Do this ::
Extract every line that includes the string "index".

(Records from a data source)
★ ★ ★
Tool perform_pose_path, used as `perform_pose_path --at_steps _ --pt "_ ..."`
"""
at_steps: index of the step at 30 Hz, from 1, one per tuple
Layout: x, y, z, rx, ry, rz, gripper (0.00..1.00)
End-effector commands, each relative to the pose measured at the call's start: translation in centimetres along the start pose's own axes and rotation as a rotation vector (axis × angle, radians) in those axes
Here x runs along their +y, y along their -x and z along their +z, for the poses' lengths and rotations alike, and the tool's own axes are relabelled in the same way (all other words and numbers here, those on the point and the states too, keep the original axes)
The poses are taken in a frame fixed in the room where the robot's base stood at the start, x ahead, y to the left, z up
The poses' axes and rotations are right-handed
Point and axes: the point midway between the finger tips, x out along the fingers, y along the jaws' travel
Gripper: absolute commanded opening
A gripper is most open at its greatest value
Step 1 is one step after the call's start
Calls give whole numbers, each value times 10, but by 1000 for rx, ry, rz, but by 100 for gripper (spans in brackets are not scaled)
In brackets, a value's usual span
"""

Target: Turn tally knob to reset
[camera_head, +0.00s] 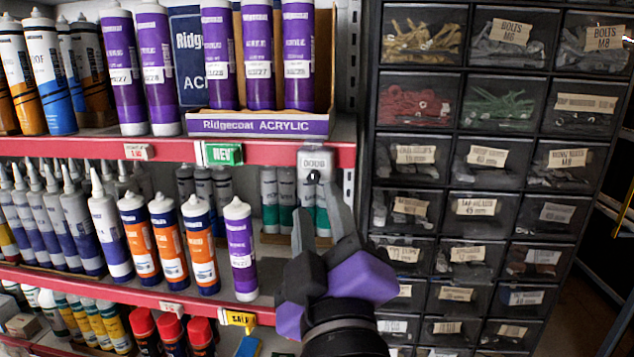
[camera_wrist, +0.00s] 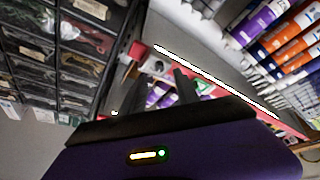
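The tally counter (camera_head: 316,160) is a small grey box on the right end of the red shelf edge, with a digit window whose reading is too small to be sure of. Its dark round knob (camera_head: 314,177) is low on its front. My gripper (camera_head: 317,200) is open and empty, its two grey fingers pointing up at the counter from just below and in front. Contact with the knob cannot be told. In the wrist view, the counter (camera_wrist: 155,65) shows beyond the spread fingers, tilted, near the red shelf end.
A green tag (camera_head: 223,155) hangs on the shelf edge (camera_head: 270,152) left of the counter. Sealant tubes (camera_head: 240,250) stand on the shelf below, left of my gripper. A cabinet of clear small-parts drawers (camera_head: 470,160) stands close on the right. A purple-labelled Ridgecoat carton (camera_head: 258,124) sits above.

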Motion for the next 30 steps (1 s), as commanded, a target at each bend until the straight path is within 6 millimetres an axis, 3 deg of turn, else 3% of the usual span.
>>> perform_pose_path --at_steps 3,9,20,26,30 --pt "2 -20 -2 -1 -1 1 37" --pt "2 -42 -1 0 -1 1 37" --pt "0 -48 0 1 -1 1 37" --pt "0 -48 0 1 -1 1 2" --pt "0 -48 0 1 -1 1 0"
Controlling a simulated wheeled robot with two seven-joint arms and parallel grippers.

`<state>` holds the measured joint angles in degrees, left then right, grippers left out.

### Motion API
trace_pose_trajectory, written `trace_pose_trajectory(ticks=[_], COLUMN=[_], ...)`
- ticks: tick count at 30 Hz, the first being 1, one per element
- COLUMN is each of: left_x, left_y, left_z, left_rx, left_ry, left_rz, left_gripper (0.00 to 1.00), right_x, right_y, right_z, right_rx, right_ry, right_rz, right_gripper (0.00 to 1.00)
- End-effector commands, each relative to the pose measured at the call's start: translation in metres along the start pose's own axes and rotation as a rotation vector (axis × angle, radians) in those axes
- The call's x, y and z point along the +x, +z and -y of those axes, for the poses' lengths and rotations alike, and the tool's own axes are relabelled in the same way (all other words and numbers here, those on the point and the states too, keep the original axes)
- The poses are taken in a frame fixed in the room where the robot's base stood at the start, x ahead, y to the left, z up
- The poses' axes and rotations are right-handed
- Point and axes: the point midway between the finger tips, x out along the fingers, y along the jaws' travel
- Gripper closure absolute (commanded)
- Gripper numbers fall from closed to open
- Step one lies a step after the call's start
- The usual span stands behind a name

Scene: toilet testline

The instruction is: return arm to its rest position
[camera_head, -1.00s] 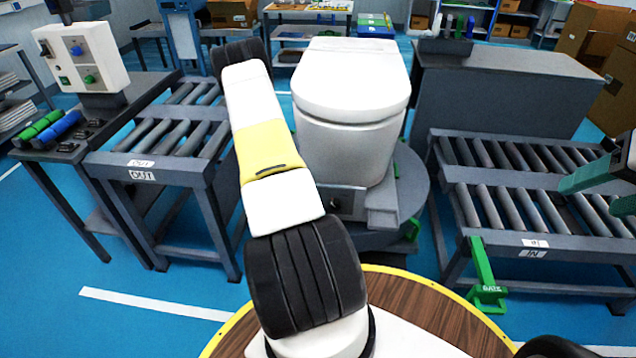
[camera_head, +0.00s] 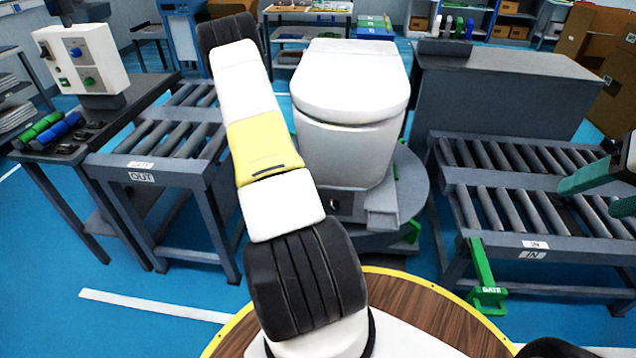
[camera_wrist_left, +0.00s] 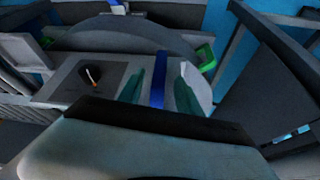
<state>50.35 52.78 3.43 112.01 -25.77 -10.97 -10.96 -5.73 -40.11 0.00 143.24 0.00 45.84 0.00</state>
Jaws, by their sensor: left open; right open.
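My left arm (camera_head: 262,148) reaches forward from the bottom centre of the head view, in front of the left side of the white toilet (camera_head: 350,85). Its gripper is hidden in that view. In the left wrist view the left gripper (camera_wrist_left: 160,88) shows two green fingertips set apart with no object held; a blue strip shows between them. Beyond them is a grey panel with a dark knob (camera_wrist_left: 90,74). My right gripper (camera_head: 600,190) is at the right edge of the head view, its green fingers apart and empty, over the IN roller conveyor (camera_head: 540,207).
The toilet stands on a round grey turntable (camera_head: 412,185). The OUT roller conveyor (camera_head: 160,140) is at left, beside a table with a control box (camera_head: 82,58). A green GATE post (camera_head: 484,275) stands front right. Blue floor (camera_head: 180,280) shows between the stands.

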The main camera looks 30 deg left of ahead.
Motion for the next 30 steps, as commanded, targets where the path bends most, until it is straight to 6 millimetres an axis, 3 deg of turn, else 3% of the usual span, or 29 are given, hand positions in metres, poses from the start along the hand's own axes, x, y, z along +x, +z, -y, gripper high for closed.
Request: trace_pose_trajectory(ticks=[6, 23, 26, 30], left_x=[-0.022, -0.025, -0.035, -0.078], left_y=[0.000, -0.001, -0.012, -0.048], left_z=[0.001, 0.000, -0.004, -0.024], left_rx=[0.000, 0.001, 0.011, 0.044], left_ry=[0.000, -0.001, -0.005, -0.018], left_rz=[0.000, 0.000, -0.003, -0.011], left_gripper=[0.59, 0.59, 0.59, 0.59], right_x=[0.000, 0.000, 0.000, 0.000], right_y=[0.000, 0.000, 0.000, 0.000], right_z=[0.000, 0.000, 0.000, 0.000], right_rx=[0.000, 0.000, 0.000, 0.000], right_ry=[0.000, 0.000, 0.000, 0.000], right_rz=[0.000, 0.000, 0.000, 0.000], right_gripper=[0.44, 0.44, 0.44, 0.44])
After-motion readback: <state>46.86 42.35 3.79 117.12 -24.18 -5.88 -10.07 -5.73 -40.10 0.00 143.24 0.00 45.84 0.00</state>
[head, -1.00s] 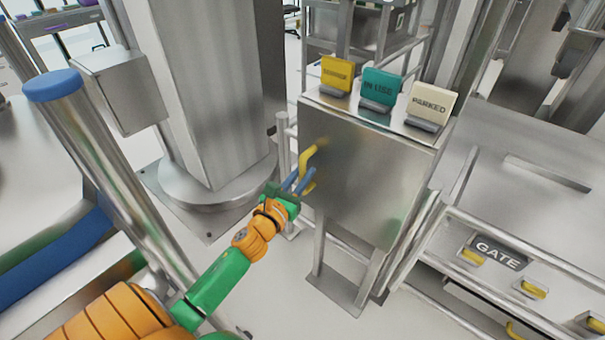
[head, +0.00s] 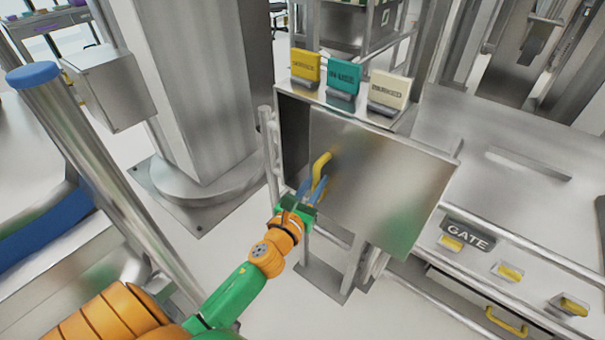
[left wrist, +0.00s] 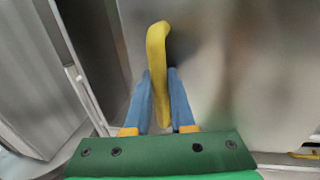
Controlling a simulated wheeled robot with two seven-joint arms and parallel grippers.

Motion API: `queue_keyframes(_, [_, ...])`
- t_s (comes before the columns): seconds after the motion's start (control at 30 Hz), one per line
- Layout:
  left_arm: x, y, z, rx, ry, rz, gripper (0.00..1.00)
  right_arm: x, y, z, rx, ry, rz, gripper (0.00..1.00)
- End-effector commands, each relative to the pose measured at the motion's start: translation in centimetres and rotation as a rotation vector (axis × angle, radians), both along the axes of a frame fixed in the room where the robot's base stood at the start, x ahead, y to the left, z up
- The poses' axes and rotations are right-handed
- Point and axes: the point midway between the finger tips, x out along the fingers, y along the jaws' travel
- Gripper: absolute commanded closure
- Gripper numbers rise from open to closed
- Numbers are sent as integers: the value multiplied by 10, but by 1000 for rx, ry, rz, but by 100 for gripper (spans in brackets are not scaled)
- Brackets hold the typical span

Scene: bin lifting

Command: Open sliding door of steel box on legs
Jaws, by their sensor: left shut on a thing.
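The steel box on legs (head: 285,118) stands in the middle of the head view. Its flat steel sliding door (head: 385,185) is shifted to the right, past the box's right side. A dark opening (head: 294,140) shows at the box's left. The yellow door handle (head: 320,168) is near the door's left edge. My left gripper (head: 312,190) is shut on this handle. In the left wrist view, the blue fingers lie on both sides of the yellow handle (left wrist: 158,60), in front of the door (left wrist: 230,60). My right gripper is not in view.
Yellow, teal and white signs (head: 341,76) stand on top of the box. A steel bench with a GATE label (head: 467,236) is at the right, close to the door's right edge. A thick steel column (head: 195,90) and a blue-capped post (head: 85,150) are at the left.

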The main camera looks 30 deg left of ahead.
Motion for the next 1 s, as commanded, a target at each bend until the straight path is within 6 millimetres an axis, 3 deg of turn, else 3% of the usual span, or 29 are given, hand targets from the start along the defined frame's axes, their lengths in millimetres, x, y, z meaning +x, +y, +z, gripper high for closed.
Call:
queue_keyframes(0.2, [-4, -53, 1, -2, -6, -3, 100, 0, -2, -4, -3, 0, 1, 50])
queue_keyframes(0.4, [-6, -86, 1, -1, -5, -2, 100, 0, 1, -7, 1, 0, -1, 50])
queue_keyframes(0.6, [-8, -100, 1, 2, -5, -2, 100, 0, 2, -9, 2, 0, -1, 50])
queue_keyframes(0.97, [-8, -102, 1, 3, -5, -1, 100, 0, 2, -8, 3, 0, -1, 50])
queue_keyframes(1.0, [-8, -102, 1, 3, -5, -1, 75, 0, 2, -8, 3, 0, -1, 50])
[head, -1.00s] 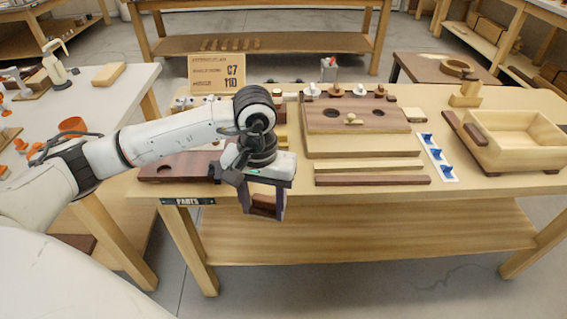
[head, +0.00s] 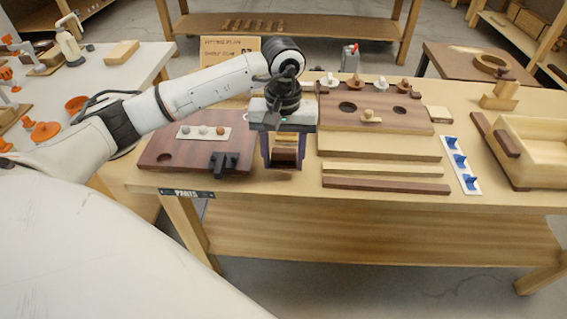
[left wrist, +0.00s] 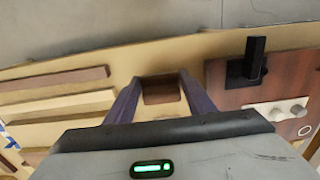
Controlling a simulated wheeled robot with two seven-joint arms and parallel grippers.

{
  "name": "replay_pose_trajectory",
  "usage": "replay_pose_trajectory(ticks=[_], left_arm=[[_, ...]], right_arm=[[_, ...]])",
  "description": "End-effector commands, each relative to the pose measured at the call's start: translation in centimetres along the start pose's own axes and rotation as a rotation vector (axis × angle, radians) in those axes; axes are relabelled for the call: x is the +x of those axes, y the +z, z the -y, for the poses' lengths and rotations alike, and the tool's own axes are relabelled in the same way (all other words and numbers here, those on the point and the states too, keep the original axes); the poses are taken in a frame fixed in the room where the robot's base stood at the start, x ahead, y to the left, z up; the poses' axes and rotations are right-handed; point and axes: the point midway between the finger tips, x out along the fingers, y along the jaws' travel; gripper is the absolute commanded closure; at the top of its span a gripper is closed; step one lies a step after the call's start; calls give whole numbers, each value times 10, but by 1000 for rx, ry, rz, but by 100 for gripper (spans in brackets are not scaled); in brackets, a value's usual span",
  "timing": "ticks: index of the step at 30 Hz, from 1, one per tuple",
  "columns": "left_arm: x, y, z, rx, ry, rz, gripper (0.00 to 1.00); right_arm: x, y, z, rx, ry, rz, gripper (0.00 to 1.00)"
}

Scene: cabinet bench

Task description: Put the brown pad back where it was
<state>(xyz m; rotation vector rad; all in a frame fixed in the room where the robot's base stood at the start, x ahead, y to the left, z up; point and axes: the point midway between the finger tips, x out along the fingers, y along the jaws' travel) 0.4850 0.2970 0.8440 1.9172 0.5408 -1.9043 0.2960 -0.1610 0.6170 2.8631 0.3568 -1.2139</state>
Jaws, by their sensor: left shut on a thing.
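My left gripper (head: 284,160) is shut on a small brown pad (head: 285,154). It is over the bench top, in the gap between the dark brown board on the left and the pale board with the brown panel on the right. In the left wrist view the brown pad (left wrist: 160,90) shows between the two purple-grey fingers. I cannot tell whether the pad touches the bench. My right gripper is not in view.
The dark board (head: 160,148) carries a black bracket (head: 224,163) and a white strip of knobs (head: 203,132). Right of the gripper are a brown panel with holes (head: 375,108), two wood strips (head: 385,186), a blue-hook strip (head: 459,163) and a wooden box (head: 530,150).

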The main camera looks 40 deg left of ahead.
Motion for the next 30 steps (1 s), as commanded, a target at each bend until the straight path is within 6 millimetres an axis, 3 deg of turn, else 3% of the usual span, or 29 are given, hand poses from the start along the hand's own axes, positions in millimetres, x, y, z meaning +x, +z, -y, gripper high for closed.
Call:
★ ★ ★
Full solution ::
at_steps: index of the step at 30 Hz, from 1, one per tuple
  "timing": "ticks: index of the step at 30 Hz, from 1, one per tuple",

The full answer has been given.